Yeah when I call them the Macintosh keys that’s because I’m almost 100% that the 84 Macintosh was the first thing to use them. Not just the keys specifically, but that operating model we I guess later called wysiwyg. I think it was command instead of control, but it occupies the same place on the keyboard. It’s certainly the oldest thing I’ve used that had them. Windows used to do it like old dos word processors did, with insert and delete etc.
It’s the design and interface language of gui software for at least 40 years and everyone should know it.
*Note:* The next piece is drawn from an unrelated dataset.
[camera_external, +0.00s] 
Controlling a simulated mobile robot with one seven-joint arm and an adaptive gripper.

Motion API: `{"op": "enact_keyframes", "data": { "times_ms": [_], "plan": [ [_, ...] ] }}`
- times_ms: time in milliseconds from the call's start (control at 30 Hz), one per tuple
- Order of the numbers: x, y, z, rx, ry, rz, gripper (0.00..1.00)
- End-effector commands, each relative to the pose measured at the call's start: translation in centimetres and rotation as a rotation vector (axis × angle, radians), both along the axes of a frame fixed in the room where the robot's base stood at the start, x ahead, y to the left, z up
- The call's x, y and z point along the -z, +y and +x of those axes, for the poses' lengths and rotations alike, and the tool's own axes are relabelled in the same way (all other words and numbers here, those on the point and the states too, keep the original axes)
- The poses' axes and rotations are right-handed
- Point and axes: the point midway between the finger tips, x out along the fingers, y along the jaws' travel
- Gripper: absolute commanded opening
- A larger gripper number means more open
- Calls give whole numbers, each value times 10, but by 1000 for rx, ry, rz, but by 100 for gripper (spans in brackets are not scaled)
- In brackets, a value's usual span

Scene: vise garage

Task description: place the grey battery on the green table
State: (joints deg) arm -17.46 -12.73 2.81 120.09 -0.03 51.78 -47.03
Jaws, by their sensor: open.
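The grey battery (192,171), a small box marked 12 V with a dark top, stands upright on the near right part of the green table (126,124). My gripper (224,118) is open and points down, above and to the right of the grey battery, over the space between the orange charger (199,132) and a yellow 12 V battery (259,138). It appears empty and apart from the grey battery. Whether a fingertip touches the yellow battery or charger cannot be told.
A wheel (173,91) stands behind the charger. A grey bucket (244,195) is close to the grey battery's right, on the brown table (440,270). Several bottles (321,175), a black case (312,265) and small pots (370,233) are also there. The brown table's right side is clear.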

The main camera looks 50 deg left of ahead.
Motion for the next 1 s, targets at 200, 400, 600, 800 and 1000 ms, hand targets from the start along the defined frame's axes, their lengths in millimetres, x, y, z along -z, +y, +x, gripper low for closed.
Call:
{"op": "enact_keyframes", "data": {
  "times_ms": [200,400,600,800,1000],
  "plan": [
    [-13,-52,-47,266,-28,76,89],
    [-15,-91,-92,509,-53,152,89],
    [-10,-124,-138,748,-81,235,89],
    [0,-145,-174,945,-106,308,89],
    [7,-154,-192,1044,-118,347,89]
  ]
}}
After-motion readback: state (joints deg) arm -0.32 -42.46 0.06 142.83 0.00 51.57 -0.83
System wide clipboard would work fine in the terminal but it would be a downgrade, you’d have to give up all the lovely buffers that all your different editors use and are designed around. Even lowly less has a buffer select somewhere in there. Most of the time shift-ctrl-v lets me dump the whatever the system clipboard is out into the command prompt if I need to.
If the idea of using a different modality for editing text bugs you so much, what do you think of the fact that you already use one? When you’re typing your fingers are on the home row and when you need to edit you switch your right hand to the arrow and function keys. It’s a lot like how editing in vim requires me to move my right hand one key over to the left.
That way of thinking is how I was able to accept learning vi keys and vim about twenty years ago when I had the same thoughts as you about new shortcuts.
An alternative might be using macos. I can’t remember if it uses the mac keys to cut and paste into its terminals but it might.